How do you feel about inventory levels with the general industrial distributors you deal with? Or another way of asking, how does sell in look relative to sell through in that portion of your business right now, the best that you can tell?

Pat McHale

You know from the best that I can tell that's pretty stable, and that I'd expect sell in and sell out to be similar. And I think we've been in that situation for most of this year.

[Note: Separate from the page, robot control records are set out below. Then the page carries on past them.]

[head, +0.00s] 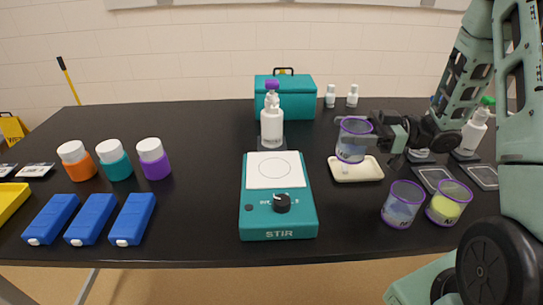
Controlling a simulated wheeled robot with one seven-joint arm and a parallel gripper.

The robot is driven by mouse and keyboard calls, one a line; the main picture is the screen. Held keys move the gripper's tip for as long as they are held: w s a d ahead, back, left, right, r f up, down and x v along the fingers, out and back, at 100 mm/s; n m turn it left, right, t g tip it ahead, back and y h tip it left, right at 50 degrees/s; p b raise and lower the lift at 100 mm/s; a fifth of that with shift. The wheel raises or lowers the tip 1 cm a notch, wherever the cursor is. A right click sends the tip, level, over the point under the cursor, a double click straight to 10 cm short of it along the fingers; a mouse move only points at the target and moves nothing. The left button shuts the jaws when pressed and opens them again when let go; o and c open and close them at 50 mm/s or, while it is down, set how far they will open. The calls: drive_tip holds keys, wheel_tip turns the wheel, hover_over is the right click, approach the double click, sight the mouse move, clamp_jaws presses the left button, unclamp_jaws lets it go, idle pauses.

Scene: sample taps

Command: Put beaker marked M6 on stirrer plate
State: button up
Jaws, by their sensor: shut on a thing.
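My gripper (366,126) is shut on a clear beaker with a purple rim (351,150). The beaker is upright, over or on a small cream tray (357,178); I cannot tell whether it touches the tray. Its marking is not readable from here. The teal stirrer (278,210), labelled STIR, stands to the left with a dark knob in front. Its white square plate (275,170) with a drawn circle is empty.
Two more purple-rimmed beakers, one with pale contents (400,212) and one with yellow-green contents (446,209), stand at front right. A white bottle (271,127) stands just behind the stirrer. Capped jars (115,164) and blue boxes (91,219) are at left.

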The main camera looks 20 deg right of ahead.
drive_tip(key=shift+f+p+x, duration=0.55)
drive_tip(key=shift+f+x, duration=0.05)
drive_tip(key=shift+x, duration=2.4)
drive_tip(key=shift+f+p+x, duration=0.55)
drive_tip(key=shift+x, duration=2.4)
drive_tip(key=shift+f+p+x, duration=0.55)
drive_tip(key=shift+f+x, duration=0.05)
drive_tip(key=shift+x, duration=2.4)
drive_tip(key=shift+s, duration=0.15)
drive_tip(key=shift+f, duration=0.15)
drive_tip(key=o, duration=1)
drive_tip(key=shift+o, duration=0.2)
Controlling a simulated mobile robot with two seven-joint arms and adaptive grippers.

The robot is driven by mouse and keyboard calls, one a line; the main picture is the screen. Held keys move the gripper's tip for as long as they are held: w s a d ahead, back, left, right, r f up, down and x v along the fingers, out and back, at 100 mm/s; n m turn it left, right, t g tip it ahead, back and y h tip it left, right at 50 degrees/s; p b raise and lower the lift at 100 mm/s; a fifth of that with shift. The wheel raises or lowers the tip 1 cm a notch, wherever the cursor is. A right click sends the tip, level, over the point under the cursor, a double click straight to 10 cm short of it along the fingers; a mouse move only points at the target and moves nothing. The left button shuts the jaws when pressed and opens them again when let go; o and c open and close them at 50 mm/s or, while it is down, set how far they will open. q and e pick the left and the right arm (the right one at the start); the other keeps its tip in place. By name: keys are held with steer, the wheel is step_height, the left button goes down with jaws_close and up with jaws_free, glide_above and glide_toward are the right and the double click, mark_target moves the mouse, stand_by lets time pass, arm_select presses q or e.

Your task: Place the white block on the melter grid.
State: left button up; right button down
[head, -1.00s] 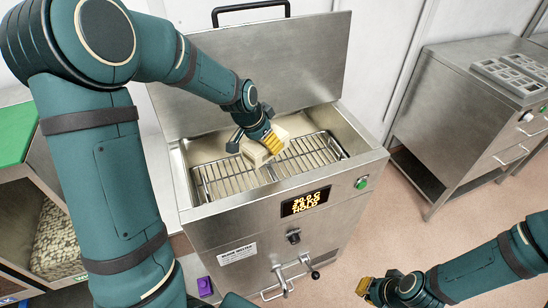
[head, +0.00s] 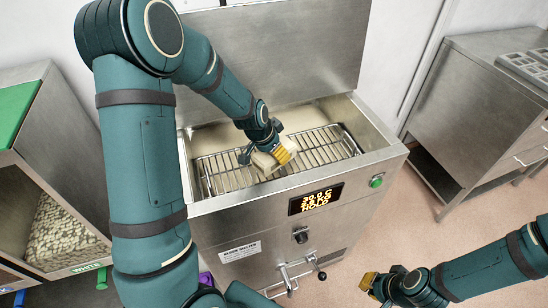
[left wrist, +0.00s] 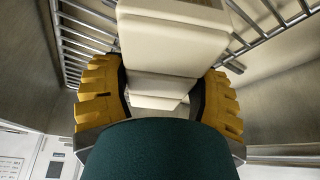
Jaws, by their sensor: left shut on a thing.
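The white block (head: 264,162) is pale cream and sits at the melter grid (head: 318,153), a metal rack in the open tank. My left gripper (head: 271,157) reaches into the tank from above and is shut on the block, partly hiding it. In the left wrist view the block (left wrist: 172,45) lies between the two yellow-padded fingers (left wrist: 163,102), with grid bars to both sides. I cannot tell whether its underside touches the bars. My right gripper (head: 370,286) is at the lower right, away from the melter; its finger opening is unclear.
The steel melter (head: 235,225) has its lid (head: 300,50) raised behind the tank and a lit display (head: 315,198) in front. A bin of white pieces (head: 60,235) stands at left. A steel bench (head: 470,80) stands at right, with clear floor between.

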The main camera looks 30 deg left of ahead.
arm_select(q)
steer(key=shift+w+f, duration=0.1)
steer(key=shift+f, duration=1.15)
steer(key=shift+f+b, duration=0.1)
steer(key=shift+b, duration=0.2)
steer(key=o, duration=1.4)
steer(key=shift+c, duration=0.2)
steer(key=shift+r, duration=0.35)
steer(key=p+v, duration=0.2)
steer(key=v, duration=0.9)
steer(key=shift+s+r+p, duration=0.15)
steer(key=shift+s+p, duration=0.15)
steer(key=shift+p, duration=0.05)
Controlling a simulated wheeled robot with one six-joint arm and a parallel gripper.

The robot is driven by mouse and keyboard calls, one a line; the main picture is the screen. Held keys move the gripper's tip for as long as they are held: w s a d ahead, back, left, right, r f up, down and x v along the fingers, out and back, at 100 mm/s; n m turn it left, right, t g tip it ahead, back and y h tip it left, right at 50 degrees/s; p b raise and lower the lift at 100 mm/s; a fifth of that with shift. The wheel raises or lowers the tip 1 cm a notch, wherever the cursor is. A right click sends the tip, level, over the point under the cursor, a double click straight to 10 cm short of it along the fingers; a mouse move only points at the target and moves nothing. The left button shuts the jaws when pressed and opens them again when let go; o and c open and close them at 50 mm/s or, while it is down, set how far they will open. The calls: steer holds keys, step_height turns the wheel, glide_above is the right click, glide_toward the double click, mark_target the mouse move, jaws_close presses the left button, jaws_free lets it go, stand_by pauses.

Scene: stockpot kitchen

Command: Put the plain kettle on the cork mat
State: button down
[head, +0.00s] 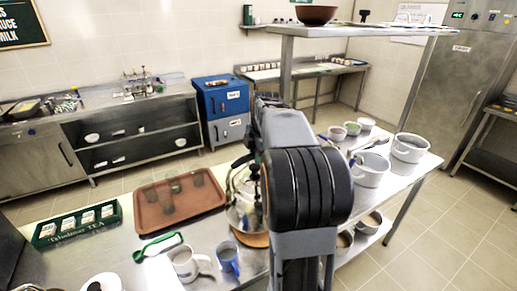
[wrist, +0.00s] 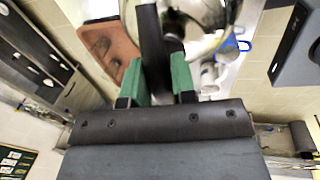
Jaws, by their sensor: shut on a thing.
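The kettle (head: 243,205) is shiny steel and shows in the head view just left of my arm, which hides its right side. The brown cork mat (head: 250,239) shows as a strip of its edge directly below the kettle; I cannot tell whether the two touch. In the wrist view my gripper (wrist: 157,80) has its green fingers shut on the kettle's black handle, with the shiny kettle body (wrist: 205,14) beyond it. My gripper is hidden behind the arm in the head view.
A brown tray (head: 150,208) with several cups lies left of the kettle. A tea box (head: 78,225) is further left. White pots (head: 370,170) stand right of my arm.

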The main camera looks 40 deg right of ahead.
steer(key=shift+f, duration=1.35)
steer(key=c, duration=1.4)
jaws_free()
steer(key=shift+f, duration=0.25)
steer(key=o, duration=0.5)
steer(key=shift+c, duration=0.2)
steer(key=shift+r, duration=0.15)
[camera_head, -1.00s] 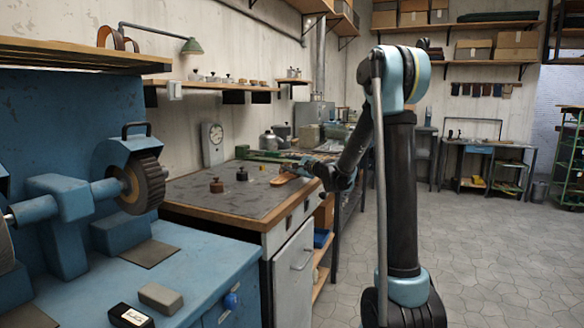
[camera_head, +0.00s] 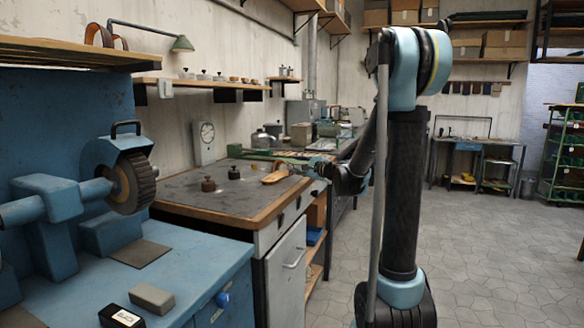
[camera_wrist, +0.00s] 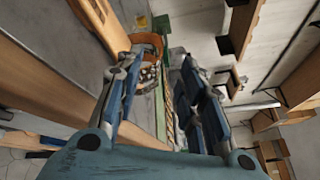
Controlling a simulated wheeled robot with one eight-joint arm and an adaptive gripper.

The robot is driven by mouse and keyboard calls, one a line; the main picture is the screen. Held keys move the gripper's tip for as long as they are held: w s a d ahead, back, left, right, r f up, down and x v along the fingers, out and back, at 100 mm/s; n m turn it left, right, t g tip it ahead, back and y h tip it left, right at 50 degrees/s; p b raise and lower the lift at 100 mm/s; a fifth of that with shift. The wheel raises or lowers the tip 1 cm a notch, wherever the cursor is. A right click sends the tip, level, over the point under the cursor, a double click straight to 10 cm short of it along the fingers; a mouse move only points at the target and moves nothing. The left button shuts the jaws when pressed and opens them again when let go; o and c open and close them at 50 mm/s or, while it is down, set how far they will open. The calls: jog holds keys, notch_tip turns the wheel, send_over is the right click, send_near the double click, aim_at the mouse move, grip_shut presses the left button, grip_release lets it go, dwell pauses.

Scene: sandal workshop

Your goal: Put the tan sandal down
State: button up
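The tan sandal (camera_head: 275,175) lies on the grey top of the workbench (camera_head: 185,192), near its right edge. My gripper (camera_head: 308,167) is just right of the sandal in the head view, low over the bench edge. In the wrist view my gripper (camera_wrist: 160,58) has its two fingers apart, with a gap between them. The left fingertip is close to the strap; I cannot tell whether it touches.
Two small dark weights (camera_head: 208,184) stand on the bench left of the sandal. A dial scale (camera_head: 203,144) and metal pots (camera_head: 262,138) stand behind. A blue grinder (camera_head: 120,185) is at the left. The floor (camera_head: 470,260) at the right is clear.

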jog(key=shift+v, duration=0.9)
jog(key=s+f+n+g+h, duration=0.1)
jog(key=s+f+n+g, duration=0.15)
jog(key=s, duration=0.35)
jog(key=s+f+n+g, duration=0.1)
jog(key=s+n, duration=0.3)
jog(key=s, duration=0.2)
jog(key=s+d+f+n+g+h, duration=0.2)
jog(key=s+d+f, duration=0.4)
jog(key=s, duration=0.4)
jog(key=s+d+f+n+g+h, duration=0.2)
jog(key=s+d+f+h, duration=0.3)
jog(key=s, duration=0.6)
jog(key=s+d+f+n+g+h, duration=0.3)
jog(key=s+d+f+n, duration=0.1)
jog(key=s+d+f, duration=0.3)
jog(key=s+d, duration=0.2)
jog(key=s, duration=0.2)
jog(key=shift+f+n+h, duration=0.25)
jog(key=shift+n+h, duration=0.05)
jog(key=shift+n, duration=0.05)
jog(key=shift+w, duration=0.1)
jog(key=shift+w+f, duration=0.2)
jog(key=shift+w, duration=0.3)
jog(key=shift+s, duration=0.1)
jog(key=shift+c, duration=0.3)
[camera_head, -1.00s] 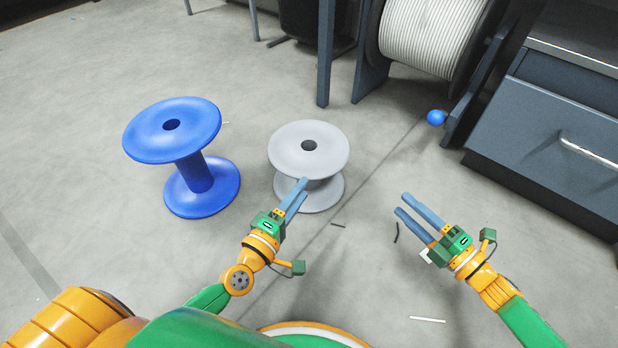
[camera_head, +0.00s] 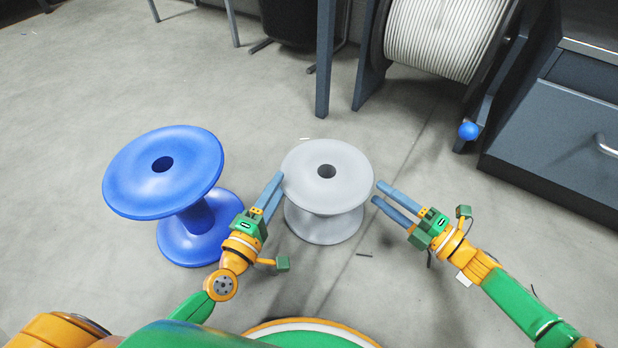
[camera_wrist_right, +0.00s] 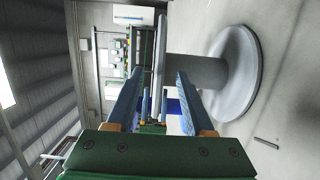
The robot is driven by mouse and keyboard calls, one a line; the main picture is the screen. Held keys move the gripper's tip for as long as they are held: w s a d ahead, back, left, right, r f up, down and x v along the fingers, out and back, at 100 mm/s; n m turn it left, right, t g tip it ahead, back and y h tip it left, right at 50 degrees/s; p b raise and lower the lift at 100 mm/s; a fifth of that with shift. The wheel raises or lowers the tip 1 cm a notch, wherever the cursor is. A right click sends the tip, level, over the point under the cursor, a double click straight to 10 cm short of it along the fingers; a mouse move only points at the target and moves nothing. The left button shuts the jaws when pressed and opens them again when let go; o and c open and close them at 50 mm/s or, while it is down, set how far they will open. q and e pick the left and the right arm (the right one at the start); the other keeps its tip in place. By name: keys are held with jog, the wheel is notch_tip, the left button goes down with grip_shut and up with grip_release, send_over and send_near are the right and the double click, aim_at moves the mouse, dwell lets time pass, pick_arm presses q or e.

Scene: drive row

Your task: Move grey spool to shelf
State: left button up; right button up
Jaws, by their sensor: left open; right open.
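The grey spool (camera_head: 327,172) stands upright on the floor in front of me, its round top flange facing up with a dark centre hole. My left gripper (camera_head: 276,180) is open at the spool's left edge. My right gripper (camera_head: 379,192) is open just right of the top flange. In the right wrist view, the spool (camera_wrist_right: 240,75) appears sideways, its top flange edge lined up between the open fingers of my right gripper (camera_wrist_right: 160,74). I cannot tell whether either gripper touches it.
A blue spool (camera_head: 165,175) stands close on the left, beside my left gripper. A cable reel (camera_head: 445,35) in a dark frame and a grey drawer cabinet (camera_head: 570,140) stand at the back right. A blue ball (camera_head: 468,131) is near the frame. Open floor lies behind the spools.

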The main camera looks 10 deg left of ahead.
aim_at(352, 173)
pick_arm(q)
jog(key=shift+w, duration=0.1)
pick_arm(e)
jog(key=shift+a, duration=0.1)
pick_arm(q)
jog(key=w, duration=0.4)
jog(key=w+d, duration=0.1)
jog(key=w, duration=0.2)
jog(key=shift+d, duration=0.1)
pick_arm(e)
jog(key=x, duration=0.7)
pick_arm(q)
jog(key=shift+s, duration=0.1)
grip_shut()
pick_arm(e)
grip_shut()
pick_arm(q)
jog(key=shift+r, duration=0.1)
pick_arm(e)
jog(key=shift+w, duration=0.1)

We believe that our industrial distributors did react globally to what was happening at the end of '08 and through the first half of '09. But really my belief through 2010 here is that for most of this year our industrial product sales have reflected sell through.

Operator

And as there are no further questions at this time, I would now like to turn the conference over to Pat McHale, President and Chief Executive Officer. Please go ahead.

Pat McHale

All right we'd like to thank everybody for their time this morning. And just reiterate that in our view the global industrial economy looks pretty good and that our opportunities in developing markets look nice for next year and that with all of our strategic growth initiatives that was got going on we do believe that we're going to see growth in all of our divisions and in all of regions for 2011. So we'll go back to work and thanks again.

Operator

This concludes our conference for today. Thank you all for participating and have a nice day. All parties may now disconnect.